People applying for teaching, paraeducator or coaching jobs in Polk County public schools will now have to list any arrest — not just convictions — on their applications.
In addition, criminal background checks will flag arrests as well as convictions. In the past, while arrests showed up on the checks, they didn’t preclude someone from being hired.
Superintendent Frederick Heid ordered the change in the district’s hiring policy after a Lakeland High School track coach was charged with sexually abusing a student.
“We’re updating the application to require ‘arrested,’” Heid told LkldNow.
Lakeland High School track coach Jarvis Lamot Young, 40, was arrested on Sept. 15 in the alleged sexually battery of a 16-year-old athlete. Young had previously been arrested in 2011 for the same crime, allegedly committed in 2004. But the charges were dropped because the statute of limitations had run out.
A record of that case can still be found on the Polk County Clerk of Courts’ website. Young had also been investigated by Lakeland Police for trying to unzip a boy’s pants in 2017, but the boy’s family chose not to pursue the case. That case is not on the clerk’s website, but LPD has a record of it.
Young wasn’t a teacher, but he was required to undergo a background check, which would have turned up any convictions. A simple Google search would have found a 2011 Ledger article detailing Young’s alleged crime and arrest. But human resource evaluators aren’t required to do Google searches.
“We are reevaluating coaches and anyone doing extracurricular work,” Heid said. “Anyone who got a hit, we’re reevaluating. We have formed a committee to look at it case by case.”
Balancing caution and fairness
Heid said the district has to be cautious with anyone working with children, but he said officials also understand that people can make a mistake. For instance, he said someone with a decade-old DUI arrest would probably still be considered for hire. The district is also struggling to fill vacant positions.
“We’re trying to be respectful and responsible so that everybody gets a fair review,” he said. But he added that any arrest involving the abuse of a child is now receiving extra scrutiny.
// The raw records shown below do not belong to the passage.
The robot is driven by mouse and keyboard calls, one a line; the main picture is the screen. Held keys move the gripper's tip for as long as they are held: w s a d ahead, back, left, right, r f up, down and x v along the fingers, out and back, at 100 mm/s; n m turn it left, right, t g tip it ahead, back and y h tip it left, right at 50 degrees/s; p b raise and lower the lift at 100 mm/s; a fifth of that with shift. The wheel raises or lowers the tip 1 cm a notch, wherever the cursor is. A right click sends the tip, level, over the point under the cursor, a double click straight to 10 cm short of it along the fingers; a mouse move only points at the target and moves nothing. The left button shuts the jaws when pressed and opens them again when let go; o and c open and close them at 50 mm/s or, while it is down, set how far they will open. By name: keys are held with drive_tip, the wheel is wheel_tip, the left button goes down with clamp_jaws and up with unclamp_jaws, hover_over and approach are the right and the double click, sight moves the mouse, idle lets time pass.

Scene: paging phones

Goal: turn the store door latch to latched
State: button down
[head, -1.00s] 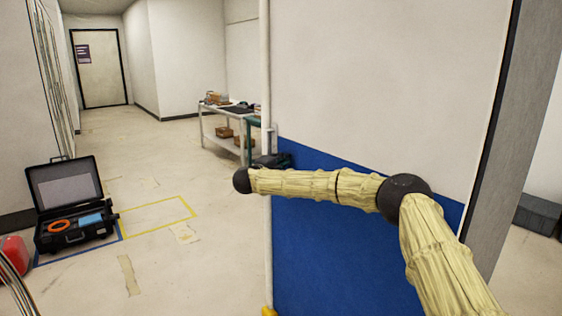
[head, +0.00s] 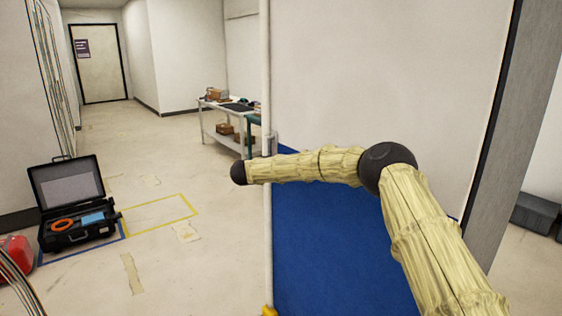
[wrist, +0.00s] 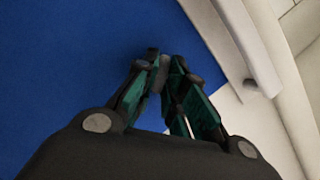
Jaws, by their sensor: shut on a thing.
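My gripper (wrist: 162,78) shows in the wrist view with dark links and green fingers. Its fingertips are closed together on a small grey piece (wrist: 157,73), which looks like the store door latch. The fingers cover most of it, so its turn angle cannot be told. A blue surface (wrist: 70,60) lies behind the fingers. In the head view my cloth-covered arm reaches left across the white and blue panel (head: 330,245); the gripper and latch cannot be made out there.
A white upright pole (head: 266,80) runs along the panel's left edge. A cart (head: 222,108) with boxes stands beyond it. An open black case (head: 75,215) and a red object (head: 14,248) are on the floor at left.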

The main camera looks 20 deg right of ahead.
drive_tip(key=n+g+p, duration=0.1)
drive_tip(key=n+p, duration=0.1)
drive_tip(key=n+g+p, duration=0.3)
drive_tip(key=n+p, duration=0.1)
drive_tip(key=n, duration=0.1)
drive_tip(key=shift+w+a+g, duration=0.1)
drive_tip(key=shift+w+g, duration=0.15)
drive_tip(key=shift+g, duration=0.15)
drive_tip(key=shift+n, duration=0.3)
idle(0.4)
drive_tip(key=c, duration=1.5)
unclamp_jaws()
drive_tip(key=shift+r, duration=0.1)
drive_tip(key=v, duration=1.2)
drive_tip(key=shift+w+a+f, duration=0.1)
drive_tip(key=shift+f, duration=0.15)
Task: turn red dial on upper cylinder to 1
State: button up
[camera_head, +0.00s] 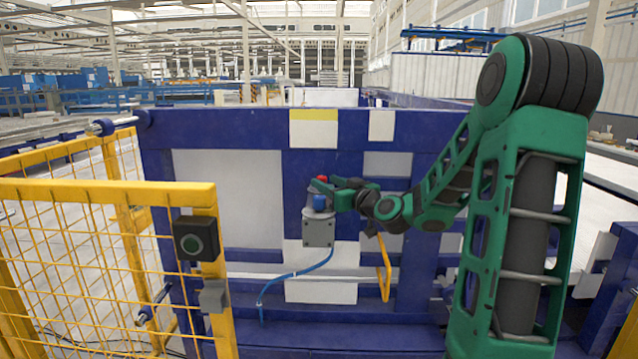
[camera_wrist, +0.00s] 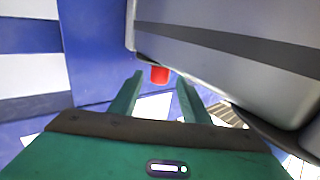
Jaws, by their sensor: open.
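The red dial (camera_head: 321,179) is a small red piece at the top of a grey fixture (camera_head: 318,231) on the blue frame, just above a blue part (camera_head: 320,202). My gripper (camera_head: 326,184) reaches in from the right, close to the dial. In the wrist view, the red dial (camera_wrist: 159,74) shows between the tips of my open gripper (camera_wrist: 159,79). I cannot tell whether the fingers touch it. A large grey rounded body (camera_wrist: 240,55) with a dark band lies just beyond, at the upper right. No dial markings are readable.
A blue hose (camera_head: 292,274) hangs from the fixture's base, and a yellow handle-like loop (camera_head: 385,268) hangs to its right. A yellow mesh fence (camera_head: 70,250) with a black button box (camera_head: 196,239) stands at the left. The blue frame (camera_head: 230,127) spans behind the fixture.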

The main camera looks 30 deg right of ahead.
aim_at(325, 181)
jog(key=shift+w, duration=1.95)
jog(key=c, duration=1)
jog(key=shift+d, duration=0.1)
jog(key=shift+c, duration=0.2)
A review of Young’s Dec. 2, 2020, employment application provided by PCPS shows two background checks were completed.
The Human Resources department’s electronic checklist shows he provided “satisfactory references,” but it doesn’t list who they were. He also did not list the fact that he had been a coach previously for Lakeland High in 2011, when he was asked to step down because he had taken several members of the track team on an unauthorized trip to the YMCA to work out. He left the question blank about prior employment with the district and was treated as a new hire.
The unauthorized trip to the YMCA was the same year he and a Winter Haven pastor were arrested for allegedly taking two boys, 14 and 15 years old, to an Orlando hotel room. Young allegedly raped the 14-year-old while Arnold Maurice Mathis, then a pastor at Saint City Power and Praise Ministry in Winter Haven, allegedly sexually battered the 15-year-old. Florida’s age of consent is 18, although there is a so-called “Romeo and Juliet” statute, allowing for minors ages 16 or 17 to engage in sex with partners no older than 23. Both Young and Mathis were older than 23 at the time.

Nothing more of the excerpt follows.